We are of the opinion that the words “white,” “negro,” “mulatto,” “Indian,” and “black person,” wherever they occur in our Constitution and laws, must be taken in their generic sense, and that, even admitting the Indian of this continent is not of the Mongolian type, that the words “black person,” in the 14th section, must be taken as contradistinguished from white, and necessarily excludes all races other than the Caucasian.

Under this line of reasoning, I’m not sure why the court bothered with the Columbus tangent. They could have just interpreted “black” to mean “not white” and included Chinese people in their expansive interpretation. So much for Expressio unius est exclusio alterius.

8. Shelley v. Kraemer

In Shelley v. Kraemer, the United States Supreme Court ruled that racially restrictive covenants (i.e., private agreements that prohibit persons of certain races from using or occupying land) violated the Equal Protection Clause of the 14th Amendment.

One of the deeds in question contained this provision:

no part of said property or any portion thereof shall be, for said term of Fifty-years, occupied by any person not of the Caucasian race, it being intended hereby to restrict the use of said property for said period of time against the occupancy as owners or tenants of any portion of said property for resident or other purpose by people of the Negro or Mongolian Race.
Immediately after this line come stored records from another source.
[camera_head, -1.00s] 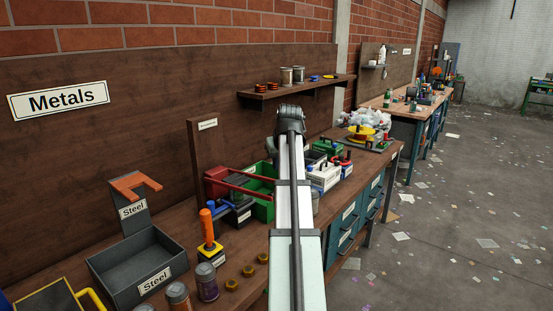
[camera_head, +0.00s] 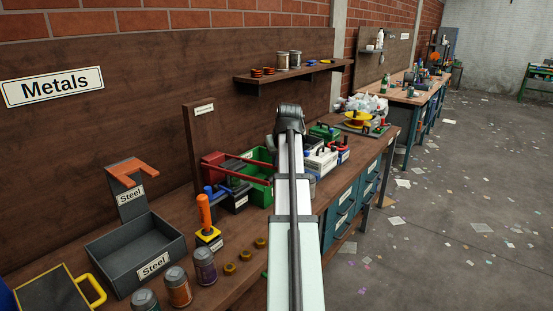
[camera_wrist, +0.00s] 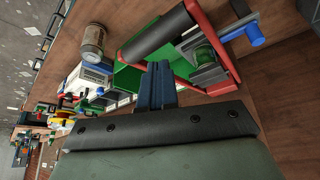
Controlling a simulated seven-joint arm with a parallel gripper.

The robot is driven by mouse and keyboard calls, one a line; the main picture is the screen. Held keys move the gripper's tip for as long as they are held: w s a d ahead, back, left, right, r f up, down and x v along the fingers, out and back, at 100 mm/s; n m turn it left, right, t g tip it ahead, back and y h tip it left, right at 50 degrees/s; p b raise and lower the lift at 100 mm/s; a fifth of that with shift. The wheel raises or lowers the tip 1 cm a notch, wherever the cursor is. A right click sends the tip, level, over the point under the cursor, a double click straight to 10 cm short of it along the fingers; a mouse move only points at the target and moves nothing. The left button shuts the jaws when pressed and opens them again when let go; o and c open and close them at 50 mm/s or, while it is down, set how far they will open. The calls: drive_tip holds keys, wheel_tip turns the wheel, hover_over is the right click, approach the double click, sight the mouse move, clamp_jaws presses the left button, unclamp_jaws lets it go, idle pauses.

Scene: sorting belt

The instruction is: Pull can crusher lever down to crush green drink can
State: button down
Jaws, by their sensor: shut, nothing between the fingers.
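The can crusher's red lever frame (camera_wrist: 215,32) shows in the wrist view, with a black grip bar (camera_wrist: 158,34) across its end. A green drink can (camera_wrist: 204,57) lies in the crusher beside the frame. In the head view the red lever (camera_head: 240,173) runs right until my arm hides it. My gripper (camera_wrist: 159,70) has its blue fingers together and empty. Its tips appear just below the grip bar in the wrist picture; I cannot tell if they touch. In the head view my gripper is hidden behind my arm.
A green bin (camera_wrist: 128,78) sits beside the crusher, and a tin (camera_wrist: 92,42) stands nearby. An orange-handled tool (camera_head: 205,212), a grey Steel tray (camera_head: 110,244) and several spice-coloured tins are on the bench's near left. A shelf (camera_head: 300,73) hangs above.

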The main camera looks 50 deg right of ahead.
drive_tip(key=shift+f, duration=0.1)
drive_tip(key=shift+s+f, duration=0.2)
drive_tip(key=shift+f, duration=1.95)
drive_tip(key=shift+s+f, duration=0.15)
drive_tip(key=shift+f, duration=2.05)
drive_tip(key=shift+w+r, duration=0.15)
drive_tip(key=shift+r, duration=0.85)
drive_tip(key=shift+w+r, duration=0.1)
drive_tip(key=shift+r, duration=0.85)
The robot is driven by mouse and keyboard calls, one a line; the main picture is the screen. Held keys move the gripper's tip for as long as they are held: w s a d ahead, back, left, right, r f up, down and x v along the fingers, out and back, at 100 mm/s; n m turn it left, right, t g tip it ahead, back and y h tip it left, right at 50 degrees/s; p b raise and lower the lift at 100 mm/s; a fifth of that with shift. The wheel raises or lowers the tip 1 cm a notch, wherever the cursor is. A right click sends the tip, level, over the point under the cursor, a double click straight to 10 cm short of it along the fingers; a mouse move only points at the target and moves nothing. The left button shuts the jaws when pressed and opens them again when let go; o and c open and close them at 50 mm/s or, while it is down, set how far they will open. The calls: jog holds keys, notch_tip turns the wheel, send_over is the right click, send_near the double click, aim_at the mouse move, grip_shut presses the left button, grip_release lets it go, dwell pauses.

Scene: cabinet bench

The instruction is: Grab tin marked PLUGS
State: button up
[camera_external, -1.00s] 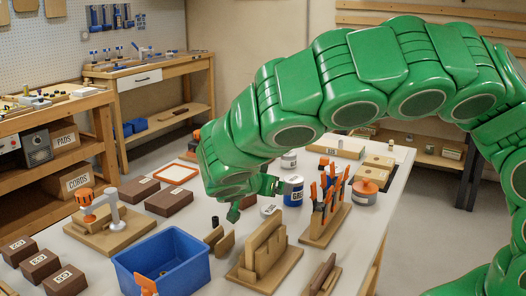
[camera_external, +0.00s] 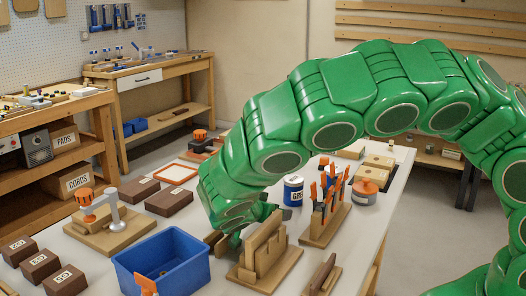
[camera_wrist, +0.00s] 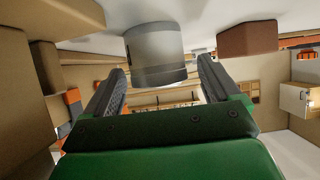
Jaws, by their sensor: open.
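In the wrist view a plain grey tin (camera_wrist: 155,45) stands just ahead of and between the fingertips of my gripper (camera_wrist: 161,68). The fingers are open with a gap around the tin, and no grip on it shows. No marking is readable on its visible side, so I cannot tell whether it is the PLUGS tin. In the external view my gripper (camera_external: 232,238) is low at the table, partly hidden behind a wooden holder. The tin there is hidden by my arm. A blue-and-white tin (camera_external: 293,191) stands further right, its label partly readable.
The wooden holder (camera_external: 262,250) is close in front of my gripper, with a blue bin (camera_external: 160,262) to its left. A rack of orange-handled tools (camera_external: 326,215) stands right. An orange-topped tin (camera_external: 365,191) and brown boxes (camera_external: 171,202) are on the table (camera_external: 385,215).

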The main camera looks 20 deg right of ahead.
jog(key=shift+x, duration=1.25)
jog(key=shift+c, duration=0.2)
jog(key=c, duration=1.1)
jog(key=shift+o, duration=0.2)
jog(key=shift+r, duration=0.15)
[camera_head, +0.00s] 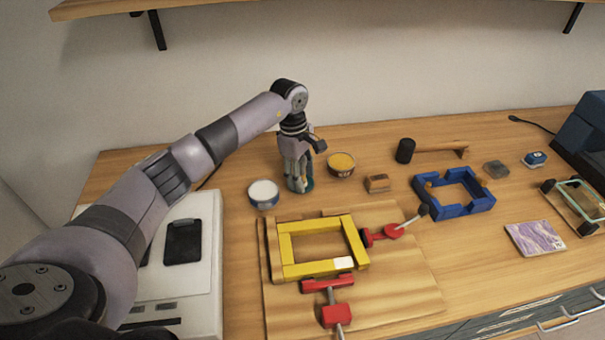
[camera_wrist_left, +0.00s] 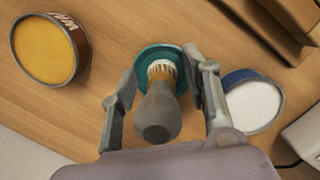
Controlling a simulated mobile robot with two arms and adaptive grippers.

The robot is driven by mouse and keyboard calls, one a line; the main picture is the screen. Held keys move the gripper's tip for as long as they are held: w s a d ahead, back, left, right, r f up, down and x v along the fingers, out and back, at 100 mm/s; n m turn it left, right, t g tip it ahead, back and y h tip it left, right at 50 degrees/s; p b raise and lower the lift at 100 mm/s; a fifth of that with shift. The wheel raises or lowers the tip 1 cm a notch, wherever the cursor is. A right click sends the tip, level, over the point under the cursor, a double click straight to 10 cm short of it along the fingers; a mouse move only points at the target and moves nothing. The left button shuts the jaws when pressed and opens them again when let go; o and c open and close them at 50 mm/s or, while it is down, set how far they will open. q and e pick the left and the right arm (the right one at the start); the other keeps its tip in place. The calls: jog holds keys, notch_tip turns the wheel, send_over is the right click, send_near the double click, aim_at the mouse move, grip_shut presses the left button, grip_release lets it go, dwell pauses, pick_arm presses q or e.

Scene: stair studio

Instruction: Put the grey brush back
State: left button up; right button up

I didn’t learn about racially restrictive covenants until law school. I am quite surprised that Missouri would even target “people of the Mongolian Race” since the 1940 Census  found only 761 Asian and Pacific Islanders in Missouri. This total included only 74 Japanese, 334 Chinese and 16 Koreans. The rest were Filipinos, Hindus and others, which some courts do not consider Mongolian.

See Shelley v. Kraemer, 334 U.S. 1 (1948).

9. Mendez v. Westminster School District

Mendez is a California case that challenged the policy of several school districts to segregate students based on their Mexican or Latin descent. The court noted that “[w]e perceive in the laws relating to the public educational system in the State of California a clear purpose to avoid and forbid distinctions among pupils based upon race or ancestry except in specific situations not pertinent to this action.” Those situations referred to schools for children of Chinese, Japanese and Mongolian parentage.

Sec. 8003. “Schools for Indian children, and children of Chinese, Japanese, or Mongolian parentage: Establishment. The governing board of any school district may establish separate schools for Indian children, excepting children of Indians who are wards of the United States Government and children of all other Indians who are descendants of the original American Indians of the United States, and for children of Chinese, Japanese, or Mongolian parentage.”

Sec. 8004. “Same: Admission of children into other schools. When separate schools are established for Indian children or children of Chinese, Japanese, or Mongolian parentage, the Indian children or children of Chinese, Japanese, or Mongolian parentage shall not be admitted into any other school.”

The traditional narrative divided America between the free states and the slave states. After the Civil War ended slavery in America, we were taught that Jim Crow laws continued to segregate African Americans in the South with no mention that some of these same policies also existed in California.

See Mendez v. Westminster School Dist. of Orange County, 64 F. Supp. 544 (S.D. Cal. 1946)

10. United States v. Bhagat Singh Thind

In Thind, the United States Supreme Court had to decide whether Bhagat Singh Thind, “a high-caste Hindu, of full Indian blood, born at Amritsar, Punjab, India” was eligible for naturalization. At the time, only free white persons, “aliens of African nativity” and “persons of African descent” were eligible for naturalization.

As to what constituted a “white person,” the Court stated that white persons “imported a racial and not individual, test, and were meant to indicate only persons of what is popularly known as the Caucasian race.” However, the “[m]ere ability on the part of an applicant for naturalization to establish a line of descent from a Caucasian ancestor will not ipso facto and necessarily conclude the inquiry.” After all, we are all descendants of Adam, right?

In 1790, the Adamite theory of creation — which gave a common ancestor to all mankind — was generally accepted, and it is not at all probable that it was intended by the legislators of that day to submit the question of the application of the words “white persons” to the mere test of an indefinitely remote common ancestry, without regard to the extent of the subsequent divergence of the various branches from such common ancestry or from one another.

If having a Caucasian ancestor is not enough, what about someone actually being Caucasian? “The eligibility of this applicant for citizenship is based on the sole fact that he is of high caste Hindu stock, born in Punjab, one of the extreme northwestern districts of India, and classified by certain scientific authorities as of the Caucasian or Aryan race.” To get around that issue, the court states that “we must not fail to keep in mind that [the statute] does not employ the word ‘Caucasian,’ but the words ‘white persons,’ and these are words of common speech, and not of scientific origin.”

What we now hold is that the words “free white persons” are words of common speech, to be interpreted in accordance with the understanding of the common man, synonymous with the word “Caucasian” only as that word is popularly understood. As so understood and used, whatever may be the speculations of the ethnologist, it does not include the body of people to whom the appellee belongs. It is a matter of familiar observation and knowledge that the physical group characteristics of the Hindus render them readily distinguishable from the various groups of persons in this country commonly recognized as white.

See United States v. Thind, 261 U.S. 204 (1923).